[PROVIDED ENTRIES]
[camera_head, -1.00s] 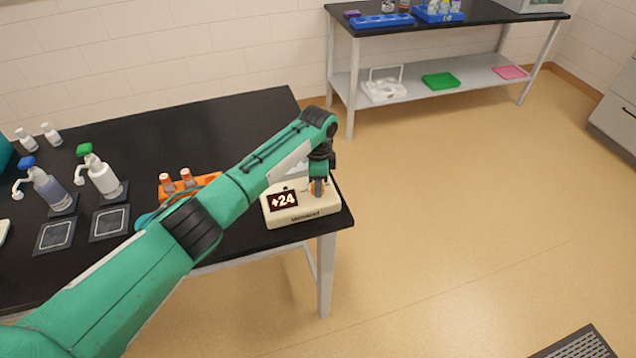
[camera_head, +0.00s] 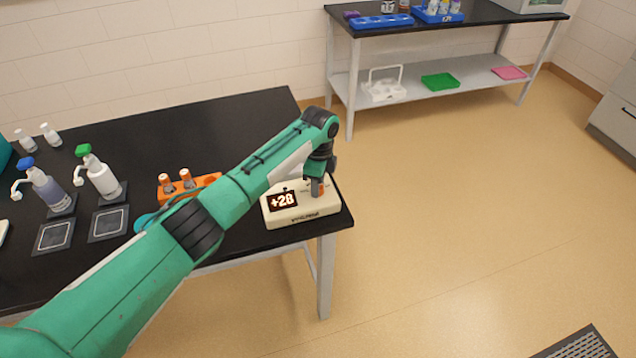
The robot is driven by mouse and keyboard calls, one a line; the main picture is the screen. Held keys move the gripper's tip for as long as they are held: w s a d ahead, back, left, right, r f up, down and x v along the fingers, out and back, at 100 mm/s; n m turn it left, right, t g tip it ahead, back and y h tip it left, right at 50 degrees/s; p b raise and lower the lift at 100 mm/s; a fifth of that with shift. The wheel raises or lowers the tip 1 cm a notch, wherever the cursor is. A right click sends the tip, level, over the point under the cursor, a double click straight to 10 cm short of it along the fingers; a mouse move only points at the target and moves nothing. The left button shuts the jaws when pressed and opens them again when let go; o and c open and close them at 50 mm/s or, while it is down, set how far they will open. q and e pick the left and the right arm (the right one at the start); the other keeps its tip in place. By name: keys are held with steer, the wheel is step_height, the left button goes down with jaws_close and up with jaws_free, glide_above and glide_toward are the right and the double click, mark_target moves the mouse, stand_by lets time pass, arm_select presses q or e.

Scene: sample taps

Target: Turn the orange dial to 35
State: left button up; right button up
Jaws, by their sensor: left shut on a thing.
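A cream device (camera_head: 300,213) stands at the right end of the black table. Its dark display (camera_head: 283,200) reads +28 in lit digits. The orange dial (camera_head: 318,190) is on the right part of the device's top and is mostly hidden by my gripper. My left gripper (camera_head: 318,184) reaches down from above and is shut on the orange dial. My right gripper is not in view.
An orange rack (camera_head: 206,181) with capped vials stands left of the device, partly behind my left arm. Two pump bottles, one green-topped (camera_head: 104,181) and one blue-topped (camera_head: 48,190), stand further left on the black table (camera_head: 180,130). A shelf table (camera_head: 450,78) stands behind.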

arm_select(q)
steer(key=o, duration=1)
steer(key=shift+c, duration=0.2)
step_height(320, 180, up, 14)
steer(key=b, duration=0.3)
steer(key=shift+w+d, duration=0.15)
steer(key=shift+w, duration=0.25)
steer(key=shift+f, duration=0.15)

* * *

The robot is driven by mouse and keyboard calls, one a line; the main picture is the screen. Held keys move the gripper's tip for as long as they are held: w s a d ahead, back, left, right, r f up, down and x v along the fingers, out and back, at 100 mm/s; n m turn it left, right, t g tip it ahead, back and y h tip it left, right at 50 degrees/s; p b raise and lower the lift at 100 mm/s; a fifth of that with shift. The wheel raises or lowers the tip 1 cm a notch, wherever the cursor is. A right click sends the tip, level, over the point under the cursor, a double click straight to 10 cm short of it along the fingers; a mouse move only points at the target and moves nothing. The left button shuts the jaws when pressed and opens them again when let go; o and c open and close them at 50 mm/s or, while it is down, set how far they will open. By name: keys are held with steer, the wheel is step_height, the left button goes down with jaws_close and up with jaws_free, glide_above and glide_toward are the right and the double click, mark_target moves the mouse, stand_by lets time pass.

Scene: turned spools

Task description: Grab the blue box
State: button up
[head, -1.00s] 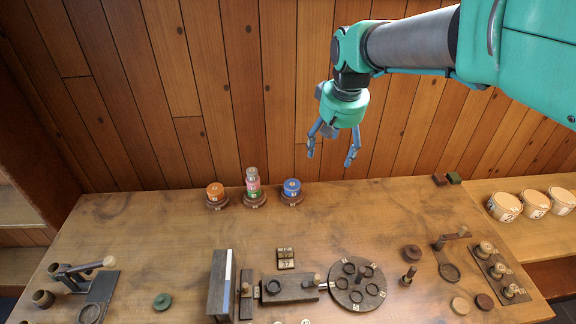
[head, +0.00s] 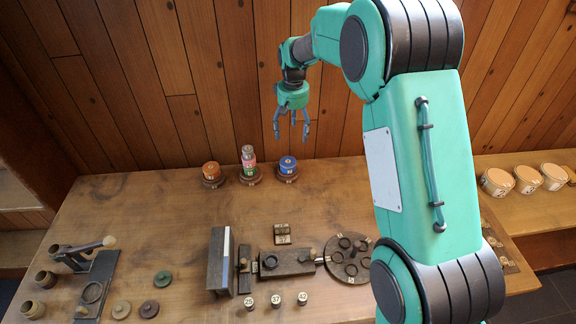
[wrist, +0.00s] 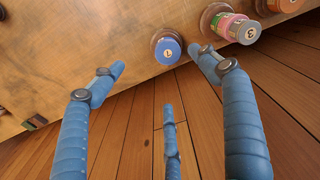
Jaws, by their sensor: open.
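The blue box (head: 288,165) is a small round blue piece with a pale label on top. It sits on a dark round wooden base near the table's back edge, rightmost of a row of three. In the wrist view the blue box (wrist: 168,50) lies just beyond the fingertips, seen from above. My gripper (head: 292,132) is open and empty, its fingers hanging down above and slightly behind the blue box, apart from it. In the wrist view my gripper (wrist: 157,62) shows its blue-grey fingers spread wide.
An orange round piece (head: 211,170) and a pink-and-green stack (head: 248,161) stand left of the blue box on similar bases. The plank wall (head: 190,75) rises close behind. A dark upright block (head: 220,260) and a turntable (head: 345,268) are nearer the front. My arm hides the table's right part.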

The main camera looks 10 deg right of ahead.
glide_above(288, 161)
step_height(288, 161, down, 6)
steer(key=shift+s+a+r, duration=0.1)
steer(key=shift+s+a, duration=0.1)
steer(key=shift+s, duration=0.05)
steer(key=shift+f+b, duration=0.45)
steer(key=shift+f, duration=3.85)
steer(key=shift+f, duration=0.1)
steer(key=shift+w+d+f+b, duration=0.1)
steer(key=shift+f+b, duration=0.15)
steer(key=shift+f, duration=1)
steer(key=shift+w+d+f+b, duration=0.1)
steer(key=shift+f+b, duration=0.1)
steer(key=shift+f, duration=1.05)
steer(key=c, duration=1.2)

[GIVEN INSTRUCTION] Extract all lines containing the word "opens".

[RESULT FOR THIS EXERCISE]
The robot is driven by mouse and keyboard calls, one a line; the main picture is the screen. Held keys move the gripper's tip for as long as they are held: w s a d ahead, back, left, right, r f up, down and x v along the fingers, out and back, at 100 mm/s; n m turn it left, right, t g tip it ahead, back and y h tip it left, right at 50 degrees/s; p b raise and lower the lift at 100 mm/s; a fifth of that with shift. The wheel raises or lowers the tip 1 cm a notch, wherever the cursor is. A right click sends the tip, level, over the point under the cursor, a double click straight to 10 cm short of it along the fingers; a mouse move only points at the target and moves nothing. The left button shuts the jaws when pressed and opens them again when let go; o and c open and close them at 50 mm/s or, while it is down, set how far they will open. q and e pick the left and the right arm (the right one at the start); the other keeps its tip in place. By name: keys are held with steer, the wheel is step_height, the left button goes down with jaws_close and up with jaws_free, glide_above and glide_toward are the right and the double click, mark_target moves the mouse, stand_by lets time pass, arm_select presses q or e.
The robot is driven by mouse and keyboard calls, one a line; the main picture is the screen. Held keys move the gripper's tip for as long as they are held: w s a d ahead, back, left, right, r f up, down and x v along the fingers, out and back, at 100 mm/s; n m turn it left, right, t g tip it ahead, back and y h tip it left, right at 50 degrees/s; p b raise and lower the lift at 100 mm/s; a fifth of that with shift. The wheel raises or lowers the tip 1 cm a notch, wherever the cursor is. A right click sends the tip, level, over the point under the cursor, a double click straight to 10 cm short of it along the fingers; a mouse move only points at the target and moves nothing. The left button shuts the jaws when pressed and opens them again when let go; o and c open and close them at 50 mm/s or, while it is down, set how far they will open. By name: keys are held with steer, the wheel is step_height, the left button goes down with jaws_close and up with jaws_free, glide_above and glide_toward are the right and the double click, mark_target moves the mouse, stand_by lets time pass.

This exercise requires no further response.